* Short task *
Lift out each line of the data that holds "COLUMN".

* Given information *
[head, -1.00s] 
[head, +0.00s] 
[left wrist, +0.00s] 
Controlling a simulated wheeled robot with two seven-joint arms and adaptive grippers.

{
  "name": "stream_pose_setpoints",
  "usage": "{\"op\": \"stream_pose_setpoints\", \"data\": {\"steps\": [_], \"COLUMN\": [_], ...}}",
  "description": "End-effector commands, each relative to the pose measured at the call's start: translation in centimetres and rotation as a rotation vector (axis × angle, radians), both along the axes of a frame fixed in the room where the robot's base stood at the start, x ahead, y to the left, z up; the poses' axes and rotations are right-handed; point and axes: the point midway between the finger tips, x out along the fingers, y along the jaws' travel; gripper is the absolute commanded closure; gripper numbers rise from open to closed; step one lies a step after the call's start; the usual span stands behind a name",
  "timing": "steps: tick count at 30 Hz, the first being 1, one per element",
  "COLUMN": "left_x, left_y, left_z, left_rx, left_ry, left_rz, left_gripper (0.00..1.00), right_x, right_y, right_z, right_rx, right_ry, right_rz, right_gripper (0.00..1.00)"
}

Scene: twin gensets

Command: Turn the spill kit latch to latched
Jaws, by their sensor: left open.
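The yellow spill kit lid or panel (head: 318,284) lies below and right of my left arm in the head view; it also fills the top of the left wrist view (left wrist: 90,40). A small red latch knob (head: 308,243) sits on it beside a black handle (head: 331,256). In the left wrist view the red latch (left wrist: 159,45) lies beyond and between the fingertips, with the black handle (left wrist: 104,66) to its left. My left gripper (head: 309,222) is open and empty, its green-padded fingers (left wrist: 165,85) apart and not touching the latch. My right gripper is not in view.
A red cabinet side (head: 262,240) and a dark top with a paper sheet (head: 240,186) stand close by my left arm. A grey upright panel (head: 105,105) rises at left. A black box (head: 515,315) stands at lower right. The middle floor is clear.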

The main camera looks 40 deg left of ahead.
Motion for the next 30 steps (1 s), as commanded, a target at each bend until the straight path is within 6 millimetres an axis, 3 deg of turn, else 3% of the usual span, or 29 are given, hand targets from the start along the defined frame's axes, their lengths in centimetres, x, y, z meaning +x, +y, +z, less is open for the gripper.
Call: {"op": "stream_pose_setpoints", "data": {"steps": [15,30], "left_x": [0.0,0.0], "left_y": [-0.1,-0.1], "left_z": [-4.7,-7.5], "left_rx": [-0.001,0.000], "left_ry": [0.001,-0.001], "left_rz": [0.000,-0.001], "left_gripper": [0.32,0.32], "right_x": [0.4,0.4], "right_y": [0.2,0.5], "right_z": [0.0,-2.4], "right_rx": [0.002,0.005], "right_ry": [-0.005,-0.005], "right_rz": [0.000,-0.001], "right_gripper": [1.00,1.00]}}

* Exercise answer *
  "usage": "{\"op\": \"stream_pose_setpoints\", \"data\": {\"steps\": [_], \"COLUMN\": [_], ...}}",
  "COLUMN": "left_x, left_y, left_z, left_rx, left_ry, left_rz, left_gripper (0.00..1.00), right_x, right_y, right_z, right_rx, right_ry, right_rz, right_gripper (0.00..1.00)"

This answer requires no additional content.